• [Task description] For this exercise, repeat all of the material verbatim apart from its images.

• [Exercise data]
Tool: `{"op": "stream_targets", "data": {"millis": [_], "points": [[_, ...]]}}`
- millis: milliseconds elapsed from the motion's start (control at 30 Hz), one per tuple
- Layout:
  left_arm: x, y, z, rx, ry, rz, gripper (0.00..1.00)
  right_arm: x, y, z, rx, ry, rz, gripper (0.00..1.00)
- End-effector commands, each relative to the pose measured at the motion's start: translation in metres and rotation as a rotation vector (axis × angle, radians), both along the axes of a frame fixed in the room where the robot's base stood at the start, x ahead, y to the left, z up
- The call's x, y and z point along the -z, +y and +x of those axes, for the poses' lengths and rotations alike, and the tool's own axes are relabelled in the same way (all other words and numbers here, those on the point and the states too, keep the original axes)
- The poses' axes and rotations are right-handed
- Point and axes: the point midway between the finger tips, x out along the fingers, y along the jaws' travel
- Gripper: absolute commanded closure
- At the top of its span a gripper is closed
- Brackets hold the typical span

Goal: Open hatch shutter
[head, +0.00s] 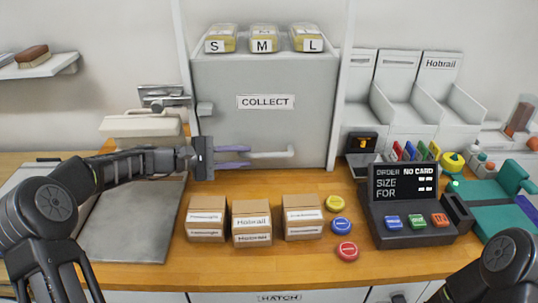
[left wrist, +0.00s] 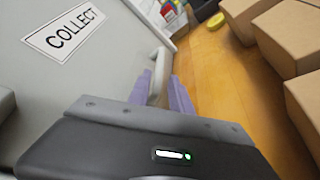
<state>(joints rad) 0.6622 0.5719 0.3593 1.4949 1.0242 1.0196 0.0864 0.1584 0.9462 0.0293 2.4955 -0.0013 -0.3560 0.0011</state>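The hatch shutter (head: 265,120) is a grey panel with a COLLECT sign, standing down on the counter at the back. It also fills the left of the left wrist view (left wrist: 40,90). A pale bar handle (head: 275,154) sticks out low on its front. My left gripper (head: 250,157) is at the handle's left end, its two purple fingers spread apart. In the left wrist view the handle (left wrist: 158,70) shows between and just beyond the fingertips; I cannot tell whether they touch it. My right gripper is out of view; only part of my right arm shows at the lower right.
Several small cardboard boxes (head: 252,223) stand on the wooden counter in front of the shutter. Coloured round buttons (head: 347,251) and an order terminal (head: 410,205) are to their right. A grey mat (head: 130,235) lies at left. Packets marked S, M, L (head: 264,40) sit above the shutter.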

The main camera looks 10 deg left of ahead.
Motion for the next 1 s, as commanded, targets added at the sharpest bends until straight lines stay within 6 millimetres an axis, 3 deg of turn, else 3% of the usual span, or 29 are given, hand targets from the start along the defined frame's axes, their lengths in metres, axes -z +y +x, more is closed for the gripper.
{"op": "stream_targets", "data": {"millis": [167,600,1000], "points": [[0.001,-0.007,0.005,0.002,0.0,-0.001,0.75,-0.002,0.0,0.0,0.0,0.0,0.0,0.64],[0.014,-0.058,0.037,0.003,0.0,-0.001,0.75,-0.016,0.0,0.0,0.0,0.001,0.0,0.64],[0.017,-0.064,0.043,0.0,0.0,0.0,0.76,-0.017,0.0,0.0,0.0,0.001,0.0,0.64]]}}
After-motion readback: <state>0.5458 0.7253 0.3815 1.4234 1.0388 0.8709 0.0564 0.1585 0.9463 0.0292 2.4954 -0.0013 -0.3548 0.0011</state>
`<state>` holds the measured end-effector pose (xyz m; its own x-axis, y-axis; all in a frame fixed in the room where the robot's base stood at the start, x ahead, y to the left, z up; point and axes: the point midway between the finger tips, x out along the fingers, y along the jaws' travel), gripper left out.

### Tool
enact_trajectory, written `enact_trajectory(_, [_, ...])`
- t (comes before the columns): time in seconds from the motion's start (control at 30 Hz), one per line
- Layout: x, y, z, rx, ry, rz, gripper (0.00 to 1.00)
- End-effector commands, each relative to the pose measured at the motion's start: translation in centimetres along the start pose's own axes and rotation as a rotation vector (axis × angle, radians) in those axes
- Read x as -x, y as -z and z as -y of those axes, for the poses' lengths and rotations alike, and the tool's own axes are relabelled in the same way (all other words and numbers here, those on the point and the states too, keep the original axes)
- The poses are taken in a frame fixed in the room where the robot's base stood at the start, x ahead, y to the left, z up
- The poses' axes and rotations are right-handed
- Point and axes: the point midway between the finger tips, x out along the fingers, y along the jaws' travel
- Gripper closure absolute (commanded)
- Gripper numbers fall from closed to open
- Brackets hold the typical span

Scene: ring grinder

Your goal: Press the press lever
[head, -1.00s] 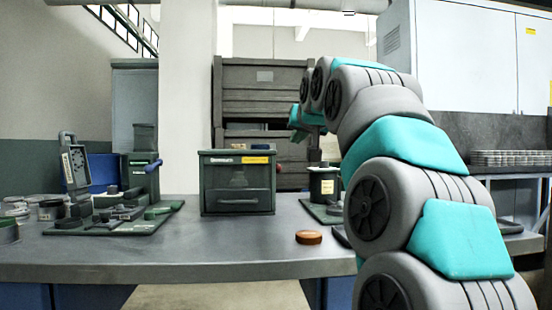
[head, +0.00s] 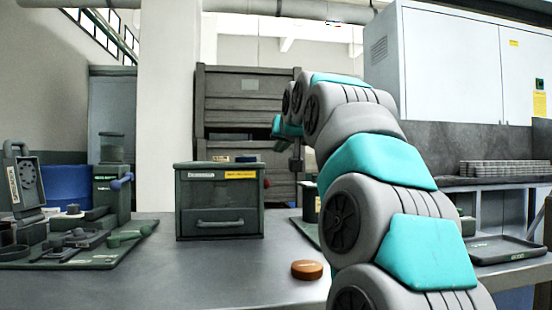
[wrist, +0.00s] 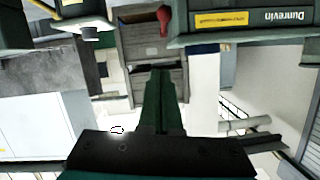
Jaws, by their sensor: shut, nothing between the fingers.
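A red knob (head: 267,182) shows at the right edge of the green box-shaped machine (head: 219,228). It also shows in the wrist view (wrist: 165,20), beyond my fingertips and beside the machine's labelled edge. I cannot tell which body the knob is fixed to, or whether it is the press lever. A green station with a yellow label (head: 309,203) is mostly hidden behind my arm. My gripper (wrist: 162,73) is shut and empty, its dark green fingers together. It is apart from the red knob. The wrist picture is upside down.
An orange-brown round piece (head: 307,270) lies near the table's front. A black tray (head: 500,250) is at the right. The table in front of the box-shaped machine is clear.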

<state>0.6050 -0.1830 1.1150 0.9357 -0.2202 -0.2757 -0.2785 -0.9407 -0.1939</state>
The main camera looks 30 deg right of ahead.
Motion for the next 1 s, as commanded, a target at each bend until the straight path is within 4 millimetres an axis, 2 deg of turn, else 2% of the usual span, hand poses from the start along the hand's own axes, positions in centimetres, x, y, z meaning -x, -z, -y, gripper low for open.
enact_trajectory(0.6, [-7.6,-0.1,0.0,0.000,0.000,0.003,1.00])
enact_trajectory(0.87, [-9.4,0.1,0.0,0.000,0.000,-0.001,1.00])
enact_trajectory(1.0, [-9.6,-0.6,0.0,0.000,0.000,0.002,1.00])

• [Exercise response]
Tool: `{"op": "stream_targets", "data": {"millis": [_], "points": [[_, ...]]}}`
- millis: milliseconds elapsed from the motion's start (control at 30 Hz), one per tuple
- Layout:
  left_arm: x, y, z, rx, ry, rz, gripper (0.00..1.00)
  right_arm: x, y, z, rx, ry, rz, gripper (0.00..1.00)
- End-effector commands, each relative to the pose measured at the motion's start: translation in metres and rotation as a rotation vector (axis × angle, radians), both along the axes of a frame fixed in the room where the robot's base stood at the start, x ahead, y to the left, z up
- The call's x, y and z point along the -z, +y and +x of those axes, for the poses' lengths and rotations alike, and the tool's own axes are relabelled in the same way (all other words and numbers here, those on the point and the states too, keep the original axes)
- The poses' axes and rotations are right-handed
- Point and axes: the point midway between the finger tips, x out along the fingers, y along the jaws' travel
- Gripper: absolute commanded closure
- At the top of its span a gripper is closed
- Brackets hold the typical span

Goal: Open hatch shutter
[head, +0.00s] 
[left wrist, +0.00s] 
<state>(joints rad) 0.6622 0.5719 0.3593 1.4949 1.0242 1.0196 0.0864 0.1584 0.9462 0.0293 2.4955 -0.0013 -0.3560 0.0011</state>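The hatch shutter (head: 265,120) is a grey panel with a COLLECT sign, standing down on the counter at the back. It also fills the left of the left wrist view (left wrist: 40,90). A pale bar handle (head: 275,154) sticks out low on its front. My left gripper (head: 250,157) is at the handle's left end, its two purple fingers spread apart. In the left wrist view the handle (left wrist: 158,70) shows between and just beyond the fingertips; I cannot tell whether they touch it. My right gripper is out of view; only part of my right arm shows at the lower right.
Several small cardboard boxes (head: 252,223) stand on the wooden counter in front of the shutter. Coloured round buttons (head: 347,251) and an order terminal (head: 410,205) are to their right. A grey mat (head: 130,235) lies at left. Packets marked S, M, L (head: 264,40) sit above the shutter.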

The main camera looks 10 deg left of ahead.
Motion for the next 1 s, as commanded, targets added at the sharpest bends until straight lines stay within 6 millimetres an axis, 3 deg of turn, else 3% of the usual span, or 29 are given, hand targets from the start along the defined frame's axes, their lengths in metres, axes -z +y +x, more is closed for the gripper.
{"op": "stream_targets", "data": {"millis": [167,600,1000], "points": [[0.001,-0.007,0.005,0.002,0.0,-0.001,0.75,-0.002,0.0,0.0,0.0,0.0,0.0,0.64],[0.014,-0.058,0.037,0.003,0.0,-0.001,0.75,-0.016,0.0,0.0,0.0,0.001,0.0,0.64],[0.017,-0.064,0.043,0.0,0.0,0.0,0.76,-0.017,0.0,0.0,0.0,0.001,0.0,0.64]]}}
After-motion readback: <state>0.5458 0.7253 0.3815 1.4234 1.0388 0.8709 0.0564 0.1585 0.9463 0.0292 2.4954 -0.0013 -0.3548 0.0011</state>
`<state>` holds the measured end-effector pose (xyz m; its own x-axis, y-axis; all in a frame fixed in the room where the robot's base stood at the start, x ahead, y to the left, z up; point and axes: the point midway between the finger tips, x out along the fingers, y along the jaws' travel), gripper left out.

### Tool
enact_trajectory, written `enact_trajectory(_, [_, ...])`
- t (comes before the columns): time in seconds from the motion's start (control at 30 Hz), one per line
- Layout: x, y, z, rx, ry, rz, gripper (0.00 to 1.00)
- End-effector commands, each relative to the pose measured at the motion's start: translation in centimetres along the start pose's own axes and rotation as a rotation vector (axis × angle, radians) in those axes
- Read x as -x, y as -z and z as -y of those axes, for the poses' lengths and rotations alike, and the tool's own axes are relabelled in the same way (all other words and numbers here, those on the point and the states too, keep the original axes)
- The poses are taken in a frame fixed in the room where the robot's base stood at the start, x ahead, y to the left, z up
- The poses' axes and rotations are right-handed
- Point and axes: the point midway between the finger tips, x out along the fingers, y along the jaws' travel
- Gripper closure absolute (commanded)
- Gripper numbers fall from closed to open
- Brackets hold the typical span

Scene: ring grinder

Your goal: Press the press lever
[head, -1.00s] 
[head, +0.00s] 
[wrist, +0.00s] 
Jaws, by their sensor: shut, nothing between the fingers.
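A red knob (head: 267,182) shows at the right edge of the green box-shaped machine (head: 219,228). It also shows in the wrist view (wrist: 165,20), beyond my fingertips and beside the machine's labelled edge. I cannot tell which body the knob is fixed to, or whether it is the press lever. A green station with a yellow label (head: 309,203) is mostly hidden behind my arm. My gripper (wrist: 162,73) is shut and empty, its dark green fingers together. It is apart from the red knob. The wrist picture is upside down.
An orange-brown round piece (head: 307,270) lies near the table's front. A black tray (head: 500,250) is at the right. The table in front of the box-shaped machine is clear.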

<state>0.6050 -0.1830 1.1150 0.9357 -0.2202 -0.2757 -0.2785 -0.9407 -0.1939</state>
The main camera looks 30 deg right of ahead.
Motion for the next 1 s, as commanded, a target at each bend until the straight path is within 4 millimetres an axis, 2 deg of turn, else 2% of the usual span, hand poses from the start along the hand's own axes, positions in centimetres, x, y, z meaning -x, -z, -y, gripper low for open.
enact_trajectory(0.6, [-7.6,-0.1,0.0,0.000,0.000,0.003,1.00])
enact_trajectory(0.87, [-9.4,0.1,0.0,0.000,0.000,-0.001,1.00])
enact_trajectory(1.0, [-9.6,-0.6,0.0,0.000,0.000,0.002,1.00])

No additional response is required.